### [EXERCISE INPUTS]
....
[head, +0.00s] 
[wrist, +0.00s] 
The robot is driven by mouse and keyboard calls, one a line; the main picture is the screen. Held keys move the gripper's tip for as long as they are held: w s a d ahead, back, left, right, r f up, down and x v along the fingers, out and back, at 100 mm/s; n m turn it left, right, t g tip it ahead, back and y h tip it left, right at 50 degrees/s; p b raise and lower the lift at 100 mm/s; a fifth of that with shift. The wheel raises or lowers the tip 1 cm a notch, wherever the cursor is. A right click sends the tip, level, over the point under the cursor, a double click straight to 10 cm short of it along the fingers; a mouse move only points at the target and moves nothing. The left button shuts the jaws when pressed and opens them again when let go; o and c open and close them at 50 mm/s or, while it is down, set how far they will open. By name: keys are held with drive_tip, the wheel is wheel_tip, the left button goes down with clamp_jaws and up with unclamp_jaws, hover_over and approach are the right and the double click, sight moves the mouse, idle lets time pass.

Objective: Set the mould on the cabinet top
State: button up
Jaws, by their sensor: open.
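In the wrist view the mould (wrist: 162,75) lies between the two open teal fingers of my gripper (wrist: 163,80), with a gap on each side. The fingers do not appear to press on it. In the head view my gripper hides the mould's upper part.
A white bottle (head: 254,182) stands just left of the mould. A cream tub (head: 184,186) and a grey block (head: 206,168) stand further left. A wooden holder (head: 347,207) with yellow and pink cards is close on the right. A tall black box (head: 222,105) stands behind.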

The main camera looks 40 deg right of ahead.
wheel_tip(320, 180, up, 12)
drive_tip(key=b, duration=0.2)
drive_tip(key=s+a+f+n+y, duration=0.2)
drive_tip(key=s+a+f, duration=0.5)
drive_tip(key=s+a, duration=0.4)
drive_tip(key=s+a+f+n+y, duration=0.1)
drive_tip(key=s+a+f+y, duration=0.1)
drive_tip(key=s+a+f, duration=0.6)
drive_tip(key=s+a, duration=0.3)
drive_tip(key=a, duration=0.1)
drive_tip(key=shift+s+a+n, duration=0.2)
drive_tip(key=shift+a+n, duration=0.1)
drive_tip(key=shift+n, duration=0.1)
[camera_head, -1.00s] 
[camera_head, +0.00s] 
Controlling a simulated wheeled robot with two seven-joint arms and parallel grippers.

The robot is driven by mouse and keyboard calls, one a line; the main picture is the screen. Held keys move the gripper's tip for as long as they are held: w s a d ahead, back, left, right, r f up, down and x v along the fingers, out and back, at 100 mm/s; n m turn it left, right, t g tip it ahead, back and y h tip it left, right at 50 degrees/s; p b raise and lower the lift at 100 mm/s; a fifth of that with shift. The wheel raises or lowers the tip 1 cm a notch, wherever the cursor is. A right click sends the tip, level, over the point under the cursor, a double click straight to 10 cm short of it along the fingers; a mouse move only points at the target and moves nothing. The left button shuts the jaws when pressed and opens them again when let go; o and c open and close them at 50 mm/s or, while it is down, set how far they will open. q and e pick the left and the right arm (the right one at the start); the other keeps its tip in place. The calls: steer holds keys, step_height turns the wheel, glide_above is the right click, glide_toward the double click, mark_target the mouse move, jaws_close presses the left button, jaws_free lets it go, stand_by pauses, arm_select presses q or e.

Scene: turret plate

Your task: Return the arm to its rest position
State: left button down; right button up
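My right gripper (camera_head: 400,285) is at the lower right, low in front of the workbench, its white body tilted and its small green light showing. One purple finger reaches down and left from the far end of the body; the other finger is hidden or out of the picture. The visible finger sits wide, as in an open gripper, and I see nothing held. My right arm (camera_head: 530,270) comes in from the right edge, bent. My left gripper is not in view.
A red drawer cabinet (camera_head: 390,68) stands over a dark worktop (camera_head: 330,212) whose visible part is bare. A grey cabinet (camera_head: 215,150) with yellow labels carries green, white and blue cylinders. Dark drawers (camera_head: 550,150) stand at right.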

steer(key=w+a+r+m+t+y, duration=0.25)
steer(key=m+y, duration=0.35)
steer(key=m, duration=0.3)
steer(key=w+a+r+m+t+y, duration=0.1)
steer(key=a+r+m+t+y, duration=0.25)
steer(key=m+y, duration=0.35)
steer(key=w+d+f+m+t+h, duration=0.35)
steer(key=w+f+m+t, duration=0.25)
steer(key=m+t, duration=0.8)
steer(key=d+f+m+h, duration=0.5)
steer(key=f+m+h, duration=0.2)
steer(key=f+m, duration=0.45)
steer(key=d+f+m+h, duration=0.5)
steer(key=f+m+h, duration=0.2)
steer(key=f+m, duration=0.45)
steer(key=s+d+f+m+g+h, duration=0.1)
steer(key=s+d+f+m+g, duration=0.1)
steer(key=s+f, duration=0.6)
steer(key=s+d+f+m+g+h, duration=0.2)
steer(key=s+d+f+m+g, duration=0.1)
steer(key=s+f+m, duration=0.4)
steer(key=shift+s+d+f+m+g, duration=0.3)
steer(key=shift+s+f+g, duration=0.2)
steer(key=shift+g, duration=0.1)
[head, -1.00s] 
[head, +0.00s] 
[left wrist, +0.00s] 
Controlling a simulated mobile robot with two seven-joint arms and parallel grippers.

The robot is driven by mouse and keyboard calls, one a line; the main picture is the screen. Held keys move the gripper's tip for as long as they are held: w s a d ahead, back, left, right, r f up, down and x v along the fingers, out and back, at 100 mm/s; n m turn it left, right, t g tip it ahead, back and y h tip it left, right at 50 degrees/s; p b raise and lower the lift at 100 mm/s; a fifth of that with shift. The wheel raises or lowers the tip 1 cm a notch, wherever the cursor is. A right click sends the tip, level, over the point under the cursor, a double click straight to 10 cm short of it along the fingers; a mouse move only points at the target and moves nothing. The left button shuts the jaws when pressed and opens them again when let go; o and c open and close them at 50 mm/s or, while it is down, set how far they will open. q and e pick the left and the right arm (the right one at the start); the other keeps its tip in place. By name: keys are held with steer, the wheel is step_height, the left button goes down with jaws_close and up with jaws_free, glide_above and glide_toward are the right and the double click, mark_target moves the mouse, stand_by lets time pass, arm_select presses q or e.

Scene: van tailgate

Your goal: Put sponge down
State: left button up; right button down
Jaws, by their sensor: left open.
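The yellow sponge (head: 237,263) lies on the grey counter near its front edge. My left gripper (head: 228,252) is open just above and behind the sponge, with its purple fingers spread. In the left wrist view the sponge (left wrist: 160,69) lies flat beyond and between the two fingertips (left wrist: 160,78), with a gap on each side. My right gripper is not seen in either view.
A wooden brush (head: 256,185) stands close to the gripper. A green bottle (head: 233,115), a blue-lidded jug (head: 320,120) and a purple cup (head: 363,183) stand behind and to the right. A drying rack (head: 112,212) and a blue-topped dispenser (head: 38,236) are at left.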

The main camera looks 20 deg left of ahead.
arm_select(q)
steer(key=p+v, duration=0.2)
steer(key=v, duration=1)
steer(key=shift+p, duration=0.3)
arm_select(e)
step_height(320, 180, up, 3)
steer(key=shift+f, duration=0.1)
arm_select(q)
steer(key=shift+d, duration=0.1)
....
### [WRITTEN INSTRUCTION]
Return each line in the records that holds the string "Scene".

### [EXERCISE OUTPUT]
Scene: turret plate
Scene: van tailgate

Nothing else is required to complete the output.